Thursday 26th February
Just time for a few quick words and photos before February bustles into March. The weather at the moment is absolutely glorious – ‘make-you-want-to-sing’ days, cloudless and wedge wood blue skies, the sun already warm enough to pierce through the layers donned in the early morning when the air is cold and crisp after a clear starry night. I know I say this again and again but how lucky am I?
In the few days before going back to Leeds to pick up my poorly papa, Olivier and I took advantage of the burgeoning springtime weather to take a few walks on the wild side.
The Racou beach was absolutely amazing – Tempete Klaus, the hurricane-like winds which reaked havoc throughout the Languedoc-Roussillon at the beginning of the months, has piled all the sand up at the back of the beach, by the carpark, into enormous dunes – there were people sledging down it for Heaven’s sake!!
It was interesting also to read a sign which I’ve never noticed before (probably been there for years but as I am not the most observant screwdriver in the tool box……) Anyway, it explains that the little village which grew around the Racou actually declared its independence from the rest of Argelès in the 60s!!
And have you tried out the newly finished ‘sentier littoral d’Argelès-sur-Mer’ which starts between Collioure and Argelès?

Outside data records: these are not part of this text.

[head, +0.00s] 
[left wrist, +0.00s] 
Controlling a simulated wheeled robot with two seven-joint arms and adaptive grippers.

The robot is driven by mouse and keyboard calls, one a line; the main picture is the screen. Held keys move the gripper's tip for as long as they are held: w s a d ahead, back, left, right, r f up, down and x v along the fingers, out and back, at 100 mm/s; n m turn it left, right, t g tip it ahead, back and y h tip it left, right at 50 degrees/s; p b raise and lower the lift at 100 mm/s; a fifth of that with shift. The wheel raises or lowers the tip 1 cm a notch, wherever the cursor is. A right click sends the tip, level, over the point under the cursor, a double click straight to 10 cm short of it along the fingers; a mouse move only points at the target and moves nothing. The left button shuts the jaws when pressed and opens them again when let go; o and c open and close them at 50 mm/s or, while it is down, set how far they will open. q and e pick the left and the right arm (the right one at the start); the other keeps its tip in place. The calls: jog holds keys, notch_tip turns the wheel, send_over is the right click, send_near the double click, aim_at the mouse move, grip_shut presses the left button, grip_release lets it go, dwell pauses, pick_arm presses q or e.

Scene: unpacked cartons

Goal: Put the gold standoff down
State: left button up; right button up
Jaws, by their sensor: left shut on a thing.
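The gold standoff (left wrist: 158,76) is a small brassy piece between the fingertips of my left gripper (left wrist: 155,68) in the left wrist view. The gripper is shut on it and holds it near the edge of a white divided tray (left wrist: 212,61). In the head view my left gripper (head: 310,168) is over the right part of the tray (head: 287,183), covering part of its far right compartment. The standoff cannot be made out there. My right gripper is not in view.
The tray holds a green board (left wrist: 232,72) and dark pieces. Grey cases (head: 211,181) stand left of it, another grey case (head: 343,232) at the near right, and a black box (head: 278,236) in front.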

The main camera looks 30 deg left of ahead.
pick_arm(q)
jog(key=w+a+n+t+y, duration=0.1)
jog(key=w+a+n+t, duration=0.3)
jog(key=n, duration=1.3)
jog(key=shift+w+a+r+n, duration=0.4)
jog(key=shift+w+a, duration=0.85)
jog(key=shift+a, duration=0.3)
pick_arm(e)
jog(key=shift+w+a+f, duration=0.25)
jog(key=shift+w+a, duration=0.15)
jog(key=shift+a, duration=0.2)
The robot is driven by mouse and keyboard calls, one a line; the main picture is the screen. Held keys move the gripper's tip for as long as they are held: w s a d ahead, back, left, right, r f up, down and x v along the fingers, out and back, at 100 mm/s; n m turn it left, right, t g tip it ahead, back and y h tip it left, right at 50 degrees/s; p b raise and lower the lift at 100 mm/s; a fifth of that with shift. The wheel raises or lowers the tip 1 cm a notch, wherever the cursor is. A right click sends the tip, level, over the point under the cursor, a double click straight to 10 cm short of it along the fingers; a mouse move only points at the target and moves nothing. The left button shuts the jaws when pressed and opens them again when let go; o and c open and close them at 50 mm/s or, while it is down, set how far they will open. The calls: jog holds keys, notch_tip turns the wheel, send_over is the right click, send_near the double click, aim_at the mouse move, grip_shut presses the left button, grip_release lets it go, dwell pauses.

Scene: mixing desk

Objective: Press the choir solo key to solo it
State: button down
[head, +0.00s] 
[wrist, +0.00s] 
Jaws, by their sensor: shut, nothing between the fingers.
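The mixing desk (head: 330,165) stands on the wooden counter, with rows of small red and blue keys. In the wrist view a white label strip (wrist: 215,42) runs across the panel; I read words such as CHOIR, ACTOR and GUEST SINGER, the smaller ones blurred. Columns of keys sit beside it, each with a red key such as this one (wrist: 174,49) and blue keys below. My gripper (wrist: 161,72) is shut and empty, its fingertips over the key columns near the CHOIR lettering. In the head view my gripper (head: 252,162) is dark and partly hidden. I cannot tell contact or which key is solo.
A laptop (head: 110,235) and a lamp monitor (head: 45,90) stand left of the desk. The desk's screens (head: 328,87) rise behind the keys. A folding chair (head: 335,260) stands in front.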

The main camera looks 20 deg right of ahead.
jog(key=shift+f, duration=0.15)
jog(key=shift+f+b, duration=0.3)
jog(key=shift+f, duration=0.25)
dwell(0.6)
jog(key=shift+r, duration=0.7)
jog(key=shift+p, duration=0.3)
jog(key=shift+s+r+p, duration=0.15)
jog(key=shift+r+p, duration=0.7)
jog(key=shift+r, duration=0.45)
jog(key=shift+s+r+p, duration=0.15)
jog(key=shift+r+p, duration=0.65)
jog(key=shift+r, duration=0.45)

There is now a path from the criques de Porteils to the calanque de l’Ouille, following former smuggler routes and joining the already established path as far as the Réserve Naturel du Mas Larrieu on the opposite side of Arglelès, 9 kilometres of coastal walk, unfortunately not a circuit, but a there-and-backer, with multilingual information signs describing this totally delicious seaside and clifftop walk – oooops, rather long sentence – please breathe now!
Anyway, instead of describing it to you, I will post a map, and use the time saved to go and pour myself a large glass of something strong.
Why does she need something strong?” I hear you asking. Well, limped back from Leeds at the beginning of the week with the wounded soldier in tow, and am weaning him back to health with a daily dose of sweet mountain air, mixed in with some sea breezes and an occasional gin and tonic (including a not-very-occasional double for me, even though I don’t usually drink spirits! Needs must) More about the walking wounded after another few alcoholic beverages!